Le râteau à son tour resta derrière les fils.
« Il faut aller chercher Benoîte! » Conclusion toute logique en ce lieu.
La jeune femme accourut, escalada la clôture barbelée haute de deux mètres, sauta de l’autre côté, recommença son escalade et son saut… La situation était sauvée.
Vous, sportifs, si vous en avez l’occasion, essayez d’en faire autant, en toute tranquillité et en prenant bien votre temps. Vous direz alors si Benoîte n’était pas une sportive. Et pour elle les secondes comptaient et plusieurs vies, à commencer par la sienne, dépendaient de sa réussite…
Par Benoîte, plusieurs centaines d’isolés gardaient le contact avec la vie et entretenaient un optimisme rayonnant.
Après la guerre, disait-on dans les cellules, ceux d’ici offriront à Benoîte une boîte de conserve en or…
Mais beaucoup d’entre eux ne comptent plus au nombre des vivants. Les autres ont enfermé ce passé derrière un mur de silence. Benoîte ellemême vit dans une retraite endeuillée.
Elle n’aura jamais sa boîte de conserve en or. Mais des pensées – en or aussi – continuent à monter vers elle chaque fois qu’un de ces hommes se souvient.
Benoîte… un simple prénom. Une vraie Belge. Une vraie sportive aussi.
Dans le même panier
Je connais un monsieur qui débarquait en Belgique, il y a vingt-cinq ans, avec une connaissance imparfaite du français, neuf cent trente-cinq francs dans sa poche et une seule valise contenant tous ses biens. Les trois quarts étaient des livres.

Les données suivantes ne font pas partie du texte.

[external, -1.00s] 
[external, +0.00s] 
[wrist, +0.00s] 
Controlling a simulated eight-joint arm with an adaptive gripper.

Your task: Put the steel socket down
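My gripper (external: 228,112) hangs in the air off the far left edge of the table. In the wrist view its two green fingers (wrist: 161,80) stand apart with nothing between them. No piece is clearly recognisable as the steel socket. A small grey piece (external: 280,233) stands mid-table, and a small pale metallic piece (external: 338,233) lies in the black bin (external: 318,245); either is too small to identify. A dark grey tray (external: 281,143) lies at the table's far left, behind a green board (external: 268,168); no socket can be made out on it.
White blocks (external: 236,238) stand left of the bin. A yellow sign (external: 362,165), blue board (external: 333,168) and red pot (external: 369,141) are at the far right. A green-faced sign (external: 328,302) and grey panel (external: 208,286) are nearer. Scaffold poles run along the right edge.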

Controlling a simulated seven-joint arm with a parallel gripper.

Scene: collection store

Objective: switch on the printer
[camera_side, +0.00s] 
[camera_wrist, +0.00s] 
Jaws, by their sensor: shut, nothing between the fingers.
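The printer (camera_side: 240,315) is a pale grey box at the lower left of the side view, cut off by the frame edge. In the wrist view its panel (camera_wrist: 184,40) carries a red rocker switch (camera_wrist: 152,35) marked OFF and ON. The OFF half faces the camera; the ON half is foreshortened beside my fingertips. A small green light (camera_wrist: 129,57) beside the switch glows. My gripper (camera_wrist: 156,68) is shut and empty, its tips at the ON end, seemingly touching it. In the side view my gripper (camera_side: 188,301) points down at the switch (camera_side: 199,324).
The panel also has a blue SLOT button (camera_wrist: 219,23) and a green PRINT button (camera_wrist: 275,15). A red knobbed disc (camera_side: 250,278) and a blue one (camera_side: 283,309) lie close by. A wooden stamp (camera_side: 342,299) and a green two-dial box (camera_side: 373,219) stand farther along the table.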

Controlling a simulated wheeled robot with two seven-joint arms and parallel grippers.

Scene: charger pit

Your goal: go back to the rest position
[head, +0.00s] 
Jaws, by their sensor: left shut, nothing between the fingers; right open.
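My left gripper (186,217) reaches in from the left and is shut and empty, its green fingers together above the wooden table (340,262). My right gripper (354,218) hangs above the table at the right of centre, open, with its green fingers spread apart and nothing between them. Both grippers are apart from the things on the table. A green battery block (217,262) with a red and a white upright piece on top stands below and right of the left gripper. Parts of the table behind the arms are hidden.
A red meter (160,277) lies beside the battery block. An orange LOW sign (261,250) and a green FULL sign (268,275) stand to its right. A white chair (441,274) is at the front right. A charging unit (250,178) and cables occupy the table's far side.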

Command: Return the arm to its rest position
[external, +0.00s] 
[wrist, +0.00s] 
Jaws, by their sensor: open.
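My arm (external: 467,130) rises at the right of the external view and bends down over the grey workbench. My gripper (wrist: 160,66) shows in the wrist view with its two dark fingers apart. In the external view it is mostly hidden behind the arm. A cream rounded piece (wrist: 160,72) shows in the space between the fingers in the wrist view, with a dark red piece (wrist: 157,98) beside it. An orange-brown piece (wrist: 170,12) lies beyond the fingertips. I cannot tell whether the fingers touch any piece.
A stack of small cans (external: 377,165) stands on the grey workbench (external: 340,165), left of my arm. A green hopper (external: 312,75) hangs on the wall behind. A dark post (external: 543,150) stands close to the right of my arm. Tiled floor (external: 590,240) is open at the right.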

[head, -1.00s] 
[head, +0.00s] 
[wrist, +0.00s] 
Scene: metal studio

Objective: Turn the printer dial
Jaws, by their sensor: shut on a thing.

Il était riche encore d’une ferme intention de réussir…
Il a atteint son but, car il est aujourd’hui ce qu’on appelle un homme arrivé. Il est arrivé en technicien de la réussite, en homme qui a étudié et exercé cette efficience chère aux peuples anglosaxons.
S’il lui arrive de se pencher sur son passé, ce n’est pas pour vous ennuyer du récit de son dur périple, mais simplement pour vous communiquer la leçon que lui a apportée la vie.
Cherchant le secret de la réussite, il a étudié les biographies de toutes les célébrités en la matière pour en découvrir les points communs.
Il n’en a trouvé qu’un seul, qu’il s’autorise depuis à considérer comme essentiel : toutes ces personnes, à l’un ou l’autre moment de leur vie, ont mis tous leurs œufs dans le même panier.